Wednesday, February 11, 2009

Valentine's In

More often than not, the mention of Valentine's Day is accompanied with a grumble, frown, or snarky rebut. Yes, it's clearly a transparent vie for your purse strings & pocketbooks, but I just can't help getting a bit excited about it. I'll admit it, I'm a bit of a romantic.

Contrary to popular belief, you don't have to dig your self into debt on pricey restaurant tabs, fester with gobs of people impatiently waiting for a table, or buy a ton of stuffed animals to enjoy yourself this holiday. In fact, my most memorable Valentine's Day involved no such pageantry, just a nice supper in with my sweet, sweet boyfriend (now husband). So, for you amorous folks still celebrating this silly little holiday (myself included) here are a few recipes to impress without maxing out the plastic or spending hours in the kitchen.

Beef Carpaccio
This quickly seared dish is so enchanting. The bright red and green look so pretty nestled against one another & the flavor is so buttery & light. It's the perfect dish to kick off your lovey-dovey evening.

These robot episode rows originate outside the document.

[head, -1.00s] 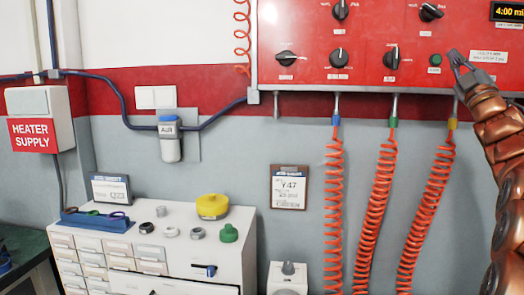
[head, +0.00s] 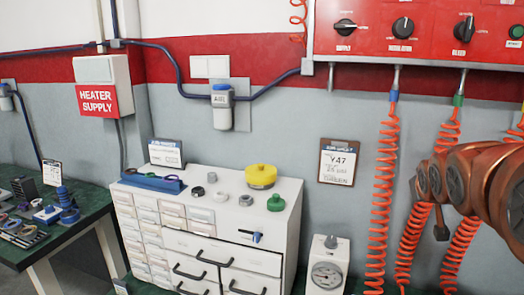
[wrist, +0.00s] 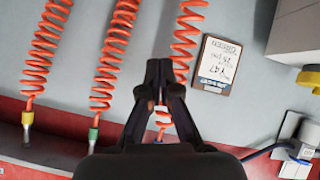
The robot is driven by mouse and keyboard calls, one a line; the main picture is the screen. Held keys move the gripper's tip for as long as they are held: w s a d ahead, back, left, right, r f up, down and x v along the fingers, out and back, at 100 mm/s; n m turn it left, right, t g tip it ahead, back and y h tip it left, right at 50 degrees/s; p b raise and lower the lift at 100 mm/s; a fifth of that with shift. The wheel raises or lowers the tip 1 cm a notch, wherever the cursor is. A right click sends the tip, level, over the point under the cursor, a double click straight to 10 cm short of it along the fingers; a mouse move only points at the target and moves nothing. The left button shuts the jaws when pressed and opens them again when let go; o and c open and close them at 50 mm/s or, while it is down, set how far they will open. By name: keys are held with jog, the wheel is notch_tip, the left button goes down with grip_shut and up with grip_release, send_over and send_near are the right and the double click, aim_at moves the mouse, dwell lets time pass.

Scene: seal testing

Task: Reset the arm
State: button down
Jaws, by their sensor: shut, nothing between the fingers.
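My gripper (wrist: 158,68) shows in the wrist view with its two dark fingers together and nothing between them. The wrist view is upside down against the room. The fingers overlap an orange coiled hose (wrist: 186,25) in the picture; I cannot tell the gap, but no contact shows. In the head view my copper-coloured arm (head: 470,185) reaches in from the right edge, in front of the hoses. My gripper's fingers cannot be made out there.
A red control panel (head: 425,30) with knobs is on the wall at the upper right. Orange hoses (head: 382,190) hang below it. A white drawer cabinet (head: 285,215), a gauge (head: 327,272) and a clipboard (head: 338,162) are left of my arm. A green workbench (head: 85,225) stands at far left.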

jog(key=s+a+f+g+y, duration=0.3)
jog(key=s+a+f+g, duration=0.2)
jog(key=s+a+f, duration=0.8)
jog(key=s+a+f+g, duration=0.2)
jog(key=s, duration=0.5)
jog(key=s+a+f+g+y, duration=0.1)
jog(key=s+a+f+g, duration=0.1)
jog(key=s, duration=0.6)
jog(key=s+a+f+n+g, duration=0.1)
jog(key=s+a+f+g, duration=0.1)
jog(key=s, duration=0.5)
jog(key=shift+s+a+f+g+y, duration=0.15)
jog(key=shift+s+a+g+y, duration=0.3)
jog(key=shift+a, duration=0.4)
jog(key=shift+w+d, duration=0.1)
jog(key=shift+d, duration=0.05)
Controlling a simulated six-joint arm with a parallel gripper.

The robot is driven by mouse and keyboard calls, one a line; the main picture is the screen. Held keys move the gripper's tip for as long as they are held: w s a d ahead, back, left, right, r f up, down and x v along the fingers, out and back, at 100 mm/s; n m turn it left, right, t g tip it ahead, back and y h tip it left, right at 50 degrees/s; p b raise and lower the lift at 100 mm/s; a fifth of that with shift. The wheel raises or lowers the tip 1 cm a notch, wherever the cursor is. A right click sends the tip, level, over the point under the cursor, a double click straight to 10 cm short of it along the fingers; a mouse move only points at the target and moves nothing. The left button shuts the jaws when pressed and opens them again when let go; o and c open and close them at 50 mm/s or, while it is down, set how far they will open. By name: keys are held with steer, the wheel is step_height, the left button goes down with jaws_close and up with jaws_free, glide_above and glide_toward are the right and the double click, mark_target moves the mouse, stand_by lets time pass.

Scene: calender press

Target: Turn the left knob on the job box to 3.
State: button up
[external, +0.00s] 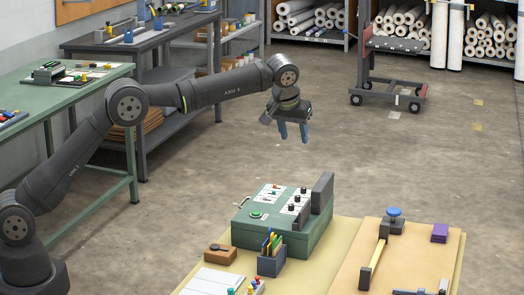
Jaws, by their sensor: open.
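The job box (318,236) is a green box on the near table, with a dark upright plate (322,193) at its right side. Its top carries a white panel with several small black knobs (297,198), another white panel with small coloured controls (274,187) and a green button (257,214). The knobs are too small to read their settings or scale marks, and I cannot tell which one is the left knob. My gripper (293,137) hangs above and behind the box, its blue fingers pointing down, open and empty, touching nothing.
In front of the box are a pen holder (271,263), a brown block (220,255) and white paper (208,282). A green bench (32,102) stands left. The air between gripper and box is clear.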

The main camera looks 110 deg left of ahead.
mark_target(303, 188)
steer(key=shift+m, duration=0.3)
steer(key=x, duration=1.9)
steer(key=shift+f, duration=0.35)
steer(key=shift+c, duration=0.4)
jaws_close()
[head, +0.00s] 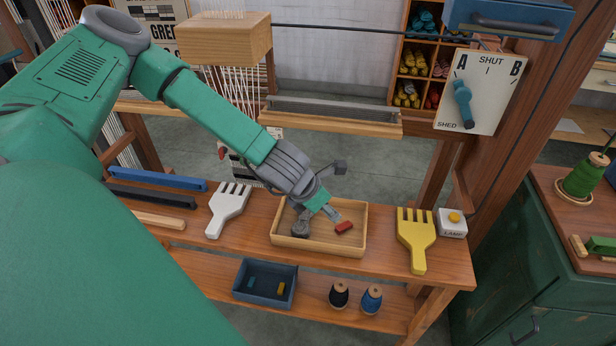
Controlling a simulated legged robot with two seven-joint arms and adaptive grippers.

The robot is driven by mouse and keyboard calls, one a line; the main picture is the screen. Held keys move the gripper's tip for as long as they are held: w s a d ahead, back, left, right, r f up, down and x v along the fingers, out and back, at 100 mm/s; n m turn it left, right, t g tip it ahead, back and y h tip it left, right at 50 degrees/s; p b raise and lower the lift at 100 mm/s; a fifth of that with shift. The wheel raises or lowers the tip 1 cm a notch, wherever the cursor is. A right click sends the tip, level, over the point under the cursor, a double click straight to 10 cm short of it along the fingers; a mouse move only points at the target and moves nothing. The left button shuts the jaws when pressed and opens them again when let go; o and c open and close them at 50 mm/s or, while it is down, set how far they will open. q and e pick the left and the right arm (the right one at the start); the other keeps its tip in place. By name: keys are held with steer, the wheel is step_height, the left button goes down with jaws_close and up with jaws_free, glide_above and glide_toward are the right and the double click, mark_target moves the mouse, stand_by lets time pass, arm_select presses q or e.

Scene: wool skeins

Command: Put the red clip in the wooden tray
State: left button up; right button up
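The wooden tray (362,240) is a shallow, light wooden box on the bench shelf in the middle of the head view. The red clip (344,227) is a small red block inside it, right of the tray's middle, and seems to lie on its floor. My left gripper (320,198) reaches in from the upper left, over the tray. Its fingers are spread wide, one low over the tray's left part and one up by its back edge. My right gripper is out of view.
A white comb (228,208) lies left of the tray; a yellow comb (415,238) and a white box with a yellow button (453,223) are right. A dark blue bin (264,297) and two spools (355,298) stand on the lower shelf. A wooden beam (330,121) crosses behind.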

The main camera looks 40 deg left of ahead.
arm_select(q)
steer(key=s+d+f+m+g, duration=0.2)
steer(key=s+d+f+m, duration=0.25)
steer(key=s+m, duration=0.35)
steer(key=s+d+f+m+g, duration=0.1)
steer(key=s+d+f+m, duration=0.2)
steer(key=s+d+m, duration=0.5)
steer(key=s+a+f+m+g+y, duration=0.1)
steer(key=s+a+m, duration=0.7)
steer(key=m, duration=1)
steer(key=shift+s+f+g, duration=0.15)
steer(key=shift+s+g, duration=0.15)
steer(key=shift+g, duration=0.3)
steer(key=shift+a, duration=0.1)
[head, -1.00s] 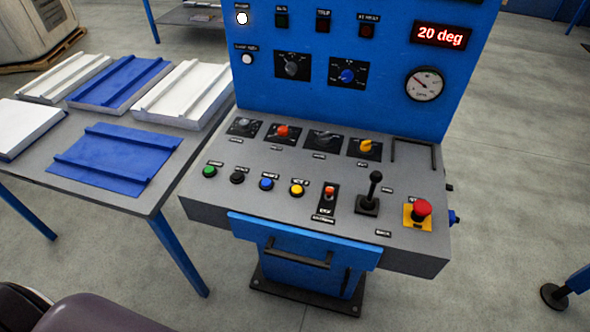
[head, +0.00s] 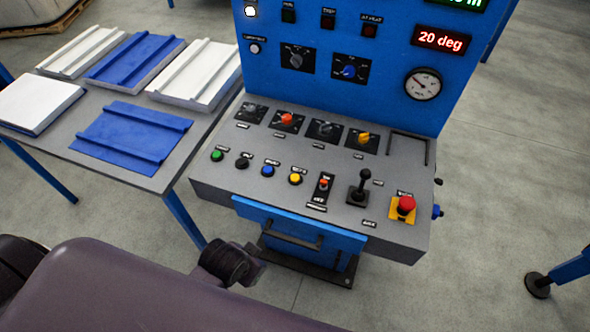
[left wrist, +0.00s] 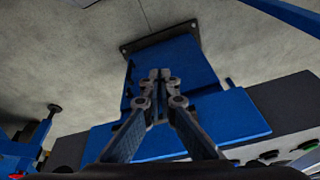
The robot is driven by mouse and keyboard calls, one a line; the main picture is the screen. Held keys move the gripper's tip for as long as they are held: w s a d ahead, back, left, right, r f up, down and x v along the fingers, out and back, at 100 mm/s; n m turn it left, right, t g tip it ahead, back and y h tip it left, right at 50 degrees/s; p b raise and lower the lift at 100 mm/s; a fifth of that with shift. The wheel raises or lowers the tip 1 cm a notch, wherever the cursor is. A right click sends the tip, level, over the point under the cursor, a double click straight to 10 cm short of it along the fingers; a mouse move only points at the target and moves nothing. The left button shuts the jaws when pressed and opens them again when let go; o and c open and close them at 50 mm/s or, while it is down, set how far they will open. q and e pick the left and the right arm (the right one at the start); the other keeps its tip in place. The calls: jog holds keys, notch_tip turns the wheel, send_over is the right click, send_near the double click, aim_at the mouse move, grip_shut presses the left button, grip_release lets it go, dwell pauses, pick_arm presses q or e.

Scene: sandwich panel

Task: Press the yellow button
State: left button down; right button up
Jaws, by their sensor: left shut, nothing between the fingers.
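The yellow button (head: 295,178) is a small round cap on the sloped grey console (head: 225,192), between the blue button (head: 268,170) and a small red-tipped switch (head: 323,184). Nothing covers it in the head view. My left arm comes in low from the left, below and in front of the console, apart from the button. In the left wrist view my left gripper (left wrist: 160,75) is shut and empty, with the blue front of the pedestal behind its fingertips. I cannot make out the yellow button there. My right gripper is not in view.
Green (head: 217,155) and black (head: 242,162) buttons sit left of the blue one. A joystick (head: 361,187) and red emergency button (head: 406,204) stand to the right. A table (head: 160,178) with panels stands at left.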

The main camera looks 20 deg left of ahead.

Here's Giada De Laurentiis giving the run down on this treat. If there ever was a chef to muster up, eehhem, 'romantic' feelings, she's the one.



1 (10-ounce) piece beef tenderloin
2 tbsp. extra-virgin olive oi
l
Salt and freshly ground black pepper
2 c. lightly packed fresh arugula or fresh baby spinach
1/2 oz. shaved Parmesan
2 tbsp. fresh lemon juice

Tie the beef tenderloin with kitchen twine to help maintain its shape, then freeze the tenderloin
until frozen (this ensures that the center stays rare when cooking a small piece of meat). Then, heat 1 tbsp. of oil in a heavy small skillet over high heat. Rub the frozen beef with salt and pepper.

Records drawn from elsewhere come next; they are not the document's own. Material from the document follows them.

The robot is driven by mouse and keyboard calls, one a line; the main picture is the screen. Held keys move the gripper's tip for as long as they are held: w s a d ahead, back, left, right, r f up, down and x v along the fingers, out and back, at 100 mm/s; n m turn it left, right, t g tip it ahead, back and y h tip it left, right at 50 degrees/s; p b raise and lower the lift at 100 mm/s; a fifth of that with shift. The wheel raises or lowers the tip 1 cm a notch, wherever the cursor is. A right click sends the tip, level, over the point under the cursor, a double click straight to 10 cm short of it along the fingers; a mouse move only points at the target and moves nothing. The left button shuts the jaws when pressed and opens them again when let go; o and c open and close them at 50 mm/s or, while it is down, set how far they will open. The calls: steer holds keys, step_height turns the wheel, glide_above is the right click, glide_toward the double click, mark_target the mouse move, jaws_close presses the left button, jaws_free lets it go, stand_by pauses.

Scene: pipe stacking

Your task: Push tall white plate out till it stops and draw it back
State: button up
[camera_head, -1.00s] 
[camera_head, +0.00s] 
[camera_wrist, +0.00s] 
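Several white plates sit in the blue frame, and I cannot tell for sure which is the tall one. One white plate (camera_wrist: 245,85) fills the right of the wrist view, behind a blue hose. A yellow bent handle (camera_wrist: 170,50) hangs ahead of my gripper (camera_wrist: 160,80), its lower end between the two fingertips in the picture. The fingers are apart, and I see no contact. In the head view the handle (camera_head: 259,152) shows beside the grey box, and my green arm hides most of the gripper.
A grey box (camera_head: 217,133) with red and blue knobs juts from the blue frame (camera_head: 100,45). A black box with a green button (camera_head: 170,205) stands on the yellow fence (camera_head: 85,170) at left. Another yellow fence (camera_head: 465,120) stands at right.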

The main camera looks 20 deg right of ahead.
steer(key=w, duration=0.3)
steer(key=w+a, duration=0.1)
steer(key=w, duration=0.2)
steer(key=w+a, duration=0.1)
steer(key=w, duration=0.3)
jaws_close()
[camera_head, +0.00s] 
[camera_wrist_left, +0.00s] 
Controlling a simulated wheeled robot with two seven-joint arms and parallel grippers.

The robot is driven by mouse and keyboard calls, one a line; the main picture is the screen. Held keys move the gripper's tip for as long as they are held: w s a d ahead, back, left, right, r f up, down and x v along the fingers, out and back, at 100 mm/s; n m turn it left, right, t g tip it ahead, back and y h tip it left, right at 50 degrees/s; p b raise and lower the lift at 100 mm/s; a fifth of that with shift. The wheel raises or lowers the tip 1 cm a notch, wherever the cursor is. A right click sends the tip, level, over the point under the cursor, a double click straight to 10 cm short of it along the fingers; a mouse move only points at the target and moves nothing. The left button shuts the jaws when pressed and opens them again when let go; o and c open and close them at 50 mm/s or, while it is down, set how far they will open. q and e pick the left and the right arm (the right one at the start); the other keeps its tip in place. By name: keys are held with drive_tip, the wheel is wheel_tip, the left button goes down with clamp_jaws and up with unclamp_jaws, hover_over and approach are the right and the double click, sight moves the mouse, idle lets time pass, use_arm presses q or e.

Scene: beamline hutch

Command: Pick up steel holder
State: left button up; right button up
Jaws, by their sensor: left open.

Add the beef to the hot skillet and sear on all sides, about 4 minutes total (the beef will be just barely seared on the outside but will remain rare). Return the beef until to the freezer until it is almost frozen, about 1 hour (this makes it easier to cut into very thin slices).

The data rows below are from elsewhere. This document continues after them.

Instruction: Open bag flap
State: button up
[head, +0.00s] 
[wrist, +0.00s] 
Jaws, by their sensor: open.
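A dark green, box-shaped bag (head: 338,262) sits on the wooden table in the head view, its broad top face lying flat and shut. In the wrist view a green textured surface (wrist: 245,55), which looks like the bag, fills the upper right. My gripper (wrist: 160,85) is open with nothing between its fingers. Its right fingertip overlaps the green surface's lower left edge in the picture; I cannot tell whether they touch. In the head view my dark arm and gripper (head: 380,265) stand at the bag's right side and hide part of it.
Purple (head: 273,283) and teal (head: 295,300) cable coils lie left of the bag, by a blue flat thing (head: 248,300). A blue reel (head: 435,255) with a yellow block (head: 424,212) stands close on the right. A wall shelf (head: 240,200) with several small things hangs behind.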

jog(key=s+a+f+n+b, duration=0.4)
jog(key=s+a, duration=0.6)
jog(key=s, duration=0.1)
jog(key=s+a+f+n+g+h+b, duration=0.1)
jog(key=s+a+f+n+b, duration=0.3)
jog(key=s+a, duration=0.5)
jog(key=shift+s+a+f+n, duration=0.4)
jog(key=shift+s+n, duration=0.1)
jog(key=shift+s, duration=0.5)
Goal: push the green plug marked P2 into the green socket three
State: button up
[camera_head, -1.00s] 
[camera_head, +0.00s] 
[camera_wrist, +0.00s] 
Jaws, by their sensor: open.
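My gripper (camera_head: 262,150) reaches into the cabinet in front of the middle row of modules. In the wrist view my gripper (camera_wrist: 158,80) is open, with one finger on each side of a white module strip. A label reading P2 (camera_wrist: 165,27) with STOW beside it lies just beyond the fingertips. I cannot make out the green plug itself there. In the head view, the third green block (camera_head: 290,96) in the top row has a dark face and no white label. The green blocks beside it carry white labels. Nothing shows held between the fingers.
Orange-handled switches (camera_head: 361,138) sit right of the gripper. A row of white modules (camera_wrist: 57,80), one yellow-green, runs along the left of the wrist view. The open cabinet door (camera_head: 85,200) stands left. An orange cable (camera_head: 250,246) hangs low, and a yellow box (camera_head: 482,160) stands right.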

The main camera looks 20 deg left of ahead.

Using a large sharp carving knife, slice the beef as thinly as possible. Be very careful when cutting, last time I made this I cut a chunk out of my finger - ouch! Arrange the arugula and Parmesan shavings on a serving platter and lay the beef slices on top. Drizzle with the remaining olive oil and lemon juice. Sprinkle with salt and pepper and serve.


Grilled Artichoke Halves with Lemon Butter
It's surprising how many people find preparing artichokes daunting. These savory thistles are really a snap to make - you just have to know the propper way to clean them. The lingering flavor of artichokes & lemon do something spectacular to the pallet - perfect for a date night!



1 lemon
1 large artichoke (look for one with tightly closed leaves)
1 tablespoon extra-virgin olive oil
Salt & freshly ground pepper to taste
1/2 stick butter


Bring enough salted water to cover the artichoke to a boil. Add the juice of 1/2 of a lemon to the water. Clean the artichoke according the the video above. That is, trim 1" off the top & bottom then sip the tops off of all the leaves. Then place in the boiling water until the stem is tender enough to pierce (about 13 minutes or so).

Transfer to a cutting board & let cool. In the meantime, heat your grill pan to medium & drizzle with olive oil. Once cool, slice the artichoke in half & remove the 'choke' (the thistly bit in the center) and a few of the inner most leaves with a spoon. Place on the grill and cook about 5 minutes on each side or until slightly charred.

Serve with lemon butter for dipping. To make the lemon butter, simple melt 1/2 stick of butter over low heat then infuse with the juice of 1/2 of a lemon. Optional: Add a clove of garlic and a bit of dill to it as well to intensify the flavor. A mayonnaise thinned with a bit of butter milk & dill makes a nice dipping sauce as well.

I adore cooking & spending time in the kitchen is no chore for me, but it is a holiday after all. Save yourself a bit of relaxation time & pick up your favorite gelato, chocolates, or baked treat for dessert. There, desert done. Now you can sit down & have another glass of wine with your sweetie!

Image, medcookingalaska.

2 comments:

Anonymous said...

yikes you are posting like a demon. I came back to say how much i liked the sound of the tomato soup but now need to add that i love the sound of the salad and the carpaccio too.
My man is a vegetable (opps Vegetarian) so this will not be gracing this our table this 14th boo - i will have to save it to eat with my millionare lover.
keep it coming please

laura said...

I was a vegetarian for 5 years. I finally cracked because I missed fish so much. It was a slipper slope from there than landed me at a big plate of meatloaf.

Sadly, carpaccio just doesn't translate into a solid vegetarian dish. Artichokes are always lovely though.